◆ TASK REQUIREMENTS ◆
Below is a block of records. Copy every line in it that contains the word "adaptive".

Robot control records
----
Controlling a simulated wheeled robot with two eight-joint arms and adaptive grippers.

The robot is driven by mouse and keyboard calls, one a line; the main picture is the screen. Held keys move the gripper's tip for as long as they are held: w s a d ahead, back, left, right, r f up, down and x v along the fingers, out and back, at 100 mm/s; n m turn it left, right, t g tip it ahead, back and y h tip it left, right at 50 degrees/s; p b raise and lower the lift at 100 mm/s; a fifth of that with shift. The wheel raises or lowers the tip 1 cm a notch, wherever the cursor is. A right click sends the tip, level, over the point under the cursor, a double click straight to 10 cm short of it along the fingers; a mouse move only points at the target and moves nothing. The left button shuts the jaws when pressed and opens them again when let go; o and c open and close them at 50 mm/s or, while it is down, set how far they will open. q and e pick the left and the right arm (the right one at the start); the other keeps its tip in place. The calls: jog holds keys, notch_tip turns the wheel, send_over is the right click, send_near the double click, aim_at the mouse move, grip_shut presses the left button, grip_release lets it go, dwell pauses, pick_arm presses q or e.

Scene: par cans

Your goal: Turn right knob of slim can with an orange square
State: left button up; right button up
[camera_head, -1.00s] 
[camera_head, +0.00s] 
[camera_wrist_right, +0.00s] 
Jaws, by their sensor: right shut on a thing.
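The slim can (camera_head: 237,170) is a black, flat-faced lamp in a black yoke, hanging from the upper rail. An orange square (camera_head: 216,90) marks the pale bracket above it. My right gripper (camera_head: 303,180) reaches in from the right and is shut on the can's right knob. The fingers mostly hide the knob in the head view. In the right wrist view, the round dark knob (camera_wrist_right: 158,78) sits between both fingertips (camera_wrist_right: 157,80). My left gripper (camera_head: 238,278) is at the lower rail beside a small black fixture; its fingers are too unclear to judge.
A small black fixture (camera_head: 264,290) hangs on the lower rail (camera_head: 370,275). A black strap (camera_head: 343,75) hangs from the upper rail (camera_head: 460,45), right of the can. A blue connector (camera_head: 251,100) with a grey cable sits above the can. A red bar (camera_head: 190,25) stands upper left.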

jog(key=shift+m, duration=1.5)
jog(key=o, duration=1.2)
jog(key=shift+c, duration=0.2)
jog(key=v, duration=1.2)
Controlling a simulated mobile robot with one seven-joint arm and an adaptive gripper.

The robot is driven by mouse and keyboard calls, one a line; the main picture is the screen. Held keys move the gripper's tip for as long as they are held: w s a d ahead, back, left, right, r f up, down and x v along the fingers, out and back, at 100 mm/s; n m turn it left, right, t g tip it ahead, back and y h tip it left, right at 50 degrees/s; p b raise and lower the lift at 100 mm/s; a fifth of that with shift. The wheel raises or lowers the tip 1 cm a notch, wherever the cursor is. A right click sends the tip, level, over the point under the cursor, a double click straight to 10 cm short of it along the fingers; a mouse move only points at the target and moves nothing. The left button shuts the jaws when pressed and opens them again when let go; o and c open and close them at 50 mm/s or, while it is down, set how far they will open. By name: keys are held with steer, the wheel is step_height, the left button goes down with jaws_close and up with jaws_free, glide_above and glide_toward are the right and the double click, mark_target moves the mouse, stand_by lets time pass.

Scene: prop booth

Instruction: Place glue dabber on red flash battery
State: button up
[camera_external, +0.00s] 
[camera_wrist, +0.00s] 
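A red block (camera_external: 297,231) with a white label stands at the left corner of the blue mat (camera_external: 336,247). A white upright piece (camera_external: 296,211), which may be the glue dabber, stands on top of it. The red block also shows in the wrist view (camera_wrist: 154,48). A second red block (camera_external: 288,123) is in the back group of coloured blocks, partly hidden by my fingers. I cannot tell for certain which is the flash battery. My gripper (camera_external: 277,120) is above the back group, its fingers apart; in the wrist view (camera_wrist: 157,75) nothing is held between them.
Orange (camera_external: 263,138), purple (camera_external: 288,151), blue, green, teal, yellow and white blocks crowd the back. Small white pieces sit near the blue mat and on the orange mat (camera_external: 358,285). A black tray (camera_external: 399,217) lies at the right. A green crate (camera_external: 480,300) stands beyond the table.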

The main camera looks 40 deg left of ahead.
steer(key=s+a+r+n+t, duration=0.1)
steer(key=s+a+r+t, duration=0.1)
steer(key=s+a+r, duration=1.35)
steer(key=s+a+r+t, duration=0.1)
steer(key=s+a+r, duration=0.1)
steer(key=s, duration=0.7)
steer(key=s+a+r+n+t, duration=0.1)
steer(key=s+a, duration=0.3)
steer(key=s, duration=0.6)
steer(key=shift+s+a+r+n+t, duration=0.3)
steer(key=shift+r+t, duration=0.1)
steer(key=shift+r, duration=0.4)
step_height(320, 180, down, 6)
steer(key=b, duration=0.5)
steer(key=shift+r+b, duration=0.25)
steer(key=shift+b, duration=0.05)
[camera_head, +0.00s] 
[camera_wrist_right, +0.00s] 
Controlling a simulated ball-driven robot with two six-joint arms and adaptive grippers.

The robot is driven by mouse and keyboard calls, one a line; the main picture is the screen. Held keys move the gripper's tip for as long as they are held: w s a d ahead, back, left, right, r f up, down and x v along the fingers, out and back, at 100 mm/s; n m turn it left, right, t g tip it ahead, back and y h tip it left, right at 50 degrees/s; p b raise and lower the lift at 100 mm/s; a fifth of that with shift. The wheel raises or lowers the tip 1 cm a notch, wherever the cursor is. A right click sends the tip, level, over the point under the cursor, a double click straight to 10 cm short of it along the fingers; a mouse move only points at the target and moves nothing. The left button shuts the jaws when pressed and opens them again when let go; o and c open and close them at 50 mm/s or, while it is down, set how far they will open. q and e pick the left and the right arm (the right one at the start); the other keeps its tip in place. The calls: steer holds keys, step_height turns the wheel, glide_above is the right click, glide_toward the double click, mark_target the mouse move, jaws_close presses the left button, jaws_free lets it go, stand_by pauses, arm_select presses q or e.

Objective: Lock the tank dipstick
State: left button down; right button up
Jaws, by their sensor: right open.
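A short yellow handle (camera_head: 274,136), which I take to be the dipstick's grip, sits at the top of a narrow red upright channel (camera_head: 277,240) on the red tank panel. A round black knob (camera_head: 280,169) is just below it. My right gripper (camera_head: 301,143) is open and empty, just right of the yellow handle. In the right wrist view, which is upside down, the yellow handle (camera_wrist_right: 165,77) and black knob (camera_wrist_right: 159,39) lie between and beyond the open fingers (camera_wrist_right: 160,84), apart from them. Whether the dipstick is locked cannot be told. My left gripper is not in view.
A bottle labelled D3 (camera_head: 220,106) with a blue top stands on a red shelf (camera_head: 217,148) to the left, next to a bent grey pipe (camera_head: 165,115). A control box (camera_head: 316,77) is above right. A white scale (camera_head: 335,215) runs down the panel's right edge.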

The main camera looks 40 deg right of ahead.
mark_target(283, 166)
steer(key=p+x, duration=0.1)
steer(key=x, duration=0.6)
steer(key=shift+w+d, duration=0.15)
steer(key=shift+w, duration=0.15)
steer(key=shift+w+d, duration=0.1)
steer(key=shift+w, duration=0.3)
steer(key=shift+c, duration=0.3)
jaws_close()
----
◆ OUTPUT FOR THIS TASK ◆
Controlling a simulated wheeled robot with two eight-joint arms and adaptive grippers.
Controlling a simulated mobile robot with one seven-joint arm and an adaptive gripper.
Controlling a simulated ball-driven robot with two six-joint arms and adaptive grippers.

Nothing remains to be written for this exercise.